[Brief] Say how many lines contain "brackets"; the answer is the number alone.

[Stored items from a collection]
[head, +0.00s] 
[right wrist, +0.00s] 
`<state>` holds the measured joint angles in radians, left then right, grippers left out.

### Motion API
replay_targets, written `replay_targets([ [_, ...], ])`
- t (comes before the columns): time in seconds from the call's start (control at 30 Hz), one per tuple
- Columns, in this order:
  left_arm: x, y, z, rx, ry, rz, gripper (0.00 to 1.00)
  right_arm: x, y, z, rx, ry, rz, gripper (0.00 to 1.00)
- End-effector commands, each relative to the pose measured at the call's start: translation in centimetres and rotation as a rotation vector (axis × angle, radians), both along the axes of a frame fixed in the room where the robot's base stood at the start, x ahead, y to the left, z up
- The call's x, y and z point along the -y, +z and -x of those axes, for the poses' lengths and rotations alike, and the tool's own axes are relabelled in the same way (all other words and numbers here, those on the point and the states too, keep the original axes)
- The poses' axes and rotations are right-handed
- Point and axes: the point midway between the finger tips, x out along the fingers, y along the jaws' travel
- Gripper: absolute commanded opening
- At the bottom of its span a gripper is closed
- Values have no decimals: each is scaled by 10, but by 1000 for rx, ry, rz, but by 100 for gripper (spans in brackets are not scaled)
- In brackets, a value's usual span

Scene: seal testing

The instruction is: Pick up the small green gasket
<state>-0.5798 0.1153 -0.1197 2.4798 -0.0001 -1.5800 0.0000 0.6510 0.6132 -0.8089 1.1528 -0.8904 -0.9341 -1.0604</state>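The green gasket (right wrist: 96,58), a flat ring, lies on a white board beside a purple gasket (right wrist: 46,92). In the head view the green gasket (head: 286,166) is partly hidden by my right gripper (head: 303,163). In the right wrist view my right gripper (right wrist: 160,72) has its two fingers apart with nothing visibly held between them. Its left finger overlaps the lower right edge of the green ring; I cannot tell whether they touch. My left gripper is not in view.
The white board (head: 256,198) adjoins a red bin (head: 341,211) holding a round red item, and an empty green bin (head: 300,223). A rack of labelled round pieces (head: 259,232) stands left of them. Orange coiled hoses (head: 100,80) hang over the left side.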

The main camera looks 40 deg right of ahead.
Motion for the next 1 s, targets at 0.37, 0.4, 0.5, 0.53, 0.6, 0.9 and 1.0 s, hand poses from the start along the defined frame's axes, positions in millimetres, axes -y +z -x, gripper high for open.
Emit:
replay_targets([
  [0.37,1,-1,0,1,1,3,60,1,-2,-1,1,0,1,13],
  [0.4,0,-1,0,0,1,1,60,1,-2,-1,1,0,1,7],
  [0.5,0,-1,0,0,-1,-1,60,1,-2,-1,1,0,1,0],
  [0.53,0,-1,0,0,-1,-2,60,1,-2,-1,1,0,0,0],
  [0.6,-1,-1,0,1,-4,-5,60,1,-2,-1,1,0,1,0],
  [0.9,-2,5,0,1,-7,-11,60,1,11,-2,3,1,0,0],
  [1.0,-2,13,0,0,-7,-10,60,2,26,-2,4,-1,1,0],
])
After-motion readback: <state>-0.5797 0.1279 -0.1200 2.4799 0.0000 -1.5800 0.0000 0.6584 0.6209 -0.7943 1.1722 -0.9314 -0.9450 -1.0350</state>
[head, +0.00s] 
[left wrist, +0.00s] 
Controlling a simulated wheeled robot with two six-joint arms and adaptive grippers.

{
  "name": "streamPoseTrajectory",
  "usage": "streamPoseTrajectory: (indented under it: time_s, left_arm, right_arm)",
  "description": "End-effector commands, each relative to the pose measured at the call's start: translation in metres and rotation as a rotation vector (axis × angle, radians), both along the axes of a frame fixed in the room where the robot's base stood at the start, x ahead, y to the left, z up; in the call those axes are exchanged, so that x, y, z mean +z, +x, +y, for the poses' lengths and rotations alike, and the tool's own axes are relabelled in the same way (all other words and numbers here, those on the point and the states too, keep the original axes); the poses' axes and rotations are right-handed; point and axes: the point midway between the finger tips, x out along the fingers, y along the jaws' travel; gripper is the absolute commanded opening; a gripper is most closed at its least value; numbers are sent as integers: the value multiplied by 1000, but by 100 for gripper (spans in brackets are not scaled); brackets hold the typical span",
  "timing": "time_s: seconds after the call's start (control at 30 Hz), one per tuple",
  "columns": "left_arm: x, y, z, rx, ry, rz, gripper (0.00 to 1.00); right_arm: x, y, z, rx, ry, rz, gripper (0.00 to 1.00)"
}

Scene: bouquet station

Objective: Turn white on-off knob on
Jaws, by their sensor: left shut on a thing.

[Response] 3